Overall…. nothing to worry about.

2. Scientific exercises like SQL++ (San Diego Univ), AQL (Irvine University)
=========================================================

Unlike the previous category, those are likely to be well specified, with a clean semantics and with some aesthetics
into them.

Those are very good for research, and  researchers will use them for a long time to teach and to prove all kinds of interesting stuff.

Unfortunately, very likely they will not make it into the industry, for the following reasons:
- researchers have no clue how to talk to product people
- PhD students don’t know how to write industrial -strength code even if they’d have to save their lives (and it’s not their job
anyway).
- they have limited expressive power to be usable in practice

But they will be popular (on paper).

3. Extensions of REAL SQL with JSON support. This will be EXACTLY like SQL/XML, but for JSON.
=============================================================================

This one will be proposed by a consortium of Oracle+ SQLServer+IBM., and implemented by all three, plus eventually
all the other SQL-based databases (Vertica, etc).

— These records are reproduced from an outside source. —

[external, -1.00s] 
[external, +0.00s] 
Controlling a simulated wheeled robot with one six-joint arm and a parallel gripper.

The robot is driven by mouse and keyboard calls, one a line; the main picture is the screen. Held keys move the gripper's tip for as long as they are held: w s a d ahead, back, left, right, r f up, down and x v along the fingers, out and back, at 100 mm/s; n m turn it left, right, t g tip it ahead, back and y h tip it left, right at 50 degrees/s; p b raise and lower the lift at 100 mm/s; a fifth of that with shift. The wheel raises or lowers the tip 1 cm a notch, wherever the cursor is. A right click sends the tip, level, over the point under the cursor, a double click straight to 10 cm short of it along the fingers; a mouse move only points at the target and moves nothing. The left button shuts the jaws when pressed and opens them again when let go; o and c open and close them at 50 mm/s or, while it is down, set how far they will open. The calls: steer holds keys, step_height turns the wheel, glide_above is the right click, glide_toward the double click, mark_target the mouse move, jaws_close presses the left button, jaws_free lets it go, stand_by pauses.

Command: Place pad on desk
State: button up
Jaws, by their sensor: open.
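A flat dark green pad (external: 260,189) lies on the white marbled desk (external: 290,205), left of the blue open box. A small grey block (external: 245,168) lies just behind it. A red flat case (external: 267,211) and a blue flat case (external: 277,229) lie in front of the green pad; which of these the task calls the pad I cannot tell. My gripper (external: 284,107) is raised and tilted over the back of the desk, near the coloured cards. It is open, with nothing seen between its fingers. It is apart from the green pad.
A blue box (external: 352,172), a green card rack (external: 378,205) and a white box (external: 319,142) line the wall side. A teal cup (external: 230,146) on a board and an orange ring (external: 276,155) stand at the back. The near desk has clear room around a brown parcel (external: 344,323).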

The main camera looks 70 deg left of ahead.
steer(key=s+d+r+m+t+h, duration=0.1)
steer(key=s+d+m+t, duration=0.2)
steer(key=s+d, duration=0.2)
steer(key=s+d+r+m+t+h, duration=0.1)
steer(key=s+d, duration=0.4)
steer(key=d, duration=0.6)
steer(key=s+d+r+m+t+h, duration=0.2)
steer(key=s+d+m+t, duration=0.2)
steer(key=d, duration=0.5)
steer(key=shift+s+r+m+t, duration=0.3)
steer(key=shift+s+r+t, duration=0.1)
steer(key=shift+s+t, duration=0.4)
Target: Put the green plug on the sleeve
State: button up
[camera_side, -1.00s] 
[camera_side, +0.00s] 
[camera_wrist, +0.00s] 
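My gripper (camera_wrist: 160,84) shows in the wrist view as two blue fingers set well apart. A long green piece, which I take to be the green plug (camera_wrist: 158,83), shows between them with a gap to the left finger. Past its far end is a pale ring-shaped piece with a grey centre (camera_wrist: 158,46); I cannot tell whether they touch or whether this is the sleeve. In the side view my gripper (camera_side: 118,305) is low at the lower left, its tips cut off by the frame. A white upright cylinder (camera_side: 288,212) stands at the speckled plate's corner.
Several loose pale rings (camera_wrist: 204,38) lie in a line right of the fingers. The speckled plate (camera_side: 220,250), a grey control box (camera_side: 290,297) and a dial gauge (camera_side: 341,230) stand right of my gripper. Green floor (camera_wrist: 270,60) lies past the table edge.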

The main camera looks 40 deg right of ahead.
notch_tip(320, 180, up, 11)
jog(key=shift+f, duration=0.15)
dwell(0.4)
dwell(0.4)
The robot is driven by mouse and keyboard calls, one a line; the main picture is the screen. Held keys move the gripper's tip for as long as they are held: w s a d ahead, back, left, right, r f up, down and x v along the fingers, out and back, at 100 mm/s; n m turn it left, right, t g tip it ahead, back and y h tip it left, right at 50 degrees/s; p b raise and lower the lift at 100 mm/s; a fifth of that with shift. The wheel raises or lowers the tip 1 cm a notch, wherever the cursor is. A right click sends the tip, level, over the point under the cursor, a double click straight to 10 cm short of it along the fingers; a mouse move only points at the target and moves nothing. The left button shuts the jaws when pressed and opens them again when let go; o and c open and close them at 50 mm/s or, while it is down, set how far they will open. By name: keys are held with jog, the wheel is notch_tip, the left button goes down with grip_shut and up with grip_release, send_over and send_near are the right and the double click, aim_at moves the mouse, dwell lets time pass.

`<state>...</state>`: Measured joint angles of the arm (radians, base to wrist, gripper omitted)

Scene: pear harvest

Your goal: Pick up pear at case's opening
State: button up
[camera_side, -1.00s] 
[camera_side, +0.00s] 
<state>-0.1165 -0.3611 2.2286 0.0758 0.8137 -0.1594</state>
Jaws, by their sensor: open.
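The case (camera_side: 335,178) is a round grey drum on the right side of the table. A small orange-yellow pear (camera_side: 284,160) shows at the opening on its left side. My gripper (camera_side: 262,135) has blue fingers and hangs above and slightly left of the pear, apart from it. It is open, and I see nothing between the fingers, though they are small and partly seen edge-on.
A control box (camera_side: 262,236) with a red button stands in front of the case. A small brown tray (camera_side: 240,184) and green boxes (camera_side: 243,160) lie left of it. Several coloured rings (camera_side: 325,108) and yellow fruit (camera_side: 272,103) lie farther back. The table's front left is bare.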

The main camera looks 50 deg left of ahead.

I see it coming. It’s coming …..every day now…. :-)

But things will move slowly there, as Oracle is producing a new egg (aka a new release) every 5 years so… where is the rush !? :-)

This one WILL be used and useful of many applications: for the cases where JSON is simple and the “query” is simple. And there 
is no shame in it…. there are MANY of those simple cases.

As soon as you get out of the simple JSON/simple query, you are out of luck with this approach, though.
(as it was the case with XML and SQL/XML).

4. Imperative programming languages with sequence comprehension designed for JSON
=====================================================================

Take Javascript for example, and add a FLWOR expression to it, with some well designed path expressions
ala XPath.

Result could be really nice (as nice as Javascript can be..), and usable in many applications.

As the number of Javascript developers is large, this will be widely used.

Could run both server side, as well as client side.  (optimization on server side for large data sets a little difficult I
would say though…)

5. XQuery-Based extensions for JSON (e.g. JSONiq)
==========================================

This approach is for the hard core:  capable of dealing with complex JSON, complex processing and 
be able to be optimized for large datasets.

Those will be the ones capable of dealing with “serious” JSON, aka some JSON that has other basic types
then numeric and strings….. like a date, maybe !??? :-)

Those will be the ones capable to deal with JSON with schemas and types.

=====================================================================

If you look carefully, only (3), (4) and (5) have actually chances of success in industry. And all three will probably be used
in practice. They’ll probably share the market for a long time.

But I would like to notice something: one of the “bugs” of XQuery becomes now a “feature”: the complexity.

Once you have an XQuery/JSONiq processor, one can support almost EVERYTHING ELSE!!. It’s just a matter of putting another
parser with a slightly different syntax. Everything else is a subset !!!!

All the existing XQuery processors, build with lots of work and sweat over the past 10 years, are rich and mature enough
 now to evolve in various directions….depending where the market goes.

..…. and this,  MUCH faster then any OTHER query processor for JSON.

My belief is that a query processor is like a good French wine…. needs time to mature, and there is nothing anybody can
do to speed up the process.

Well, the fact that the existing XQuery processors ALREADY spent 10+ years maturing their query processor means that now
they have 10+ years leg of advance over the others query processors who start from scratch now.

This is a MAJOR advantage.

I hope that XQuery implementors will take advantage of it !!!! :-)

Best regards
Dana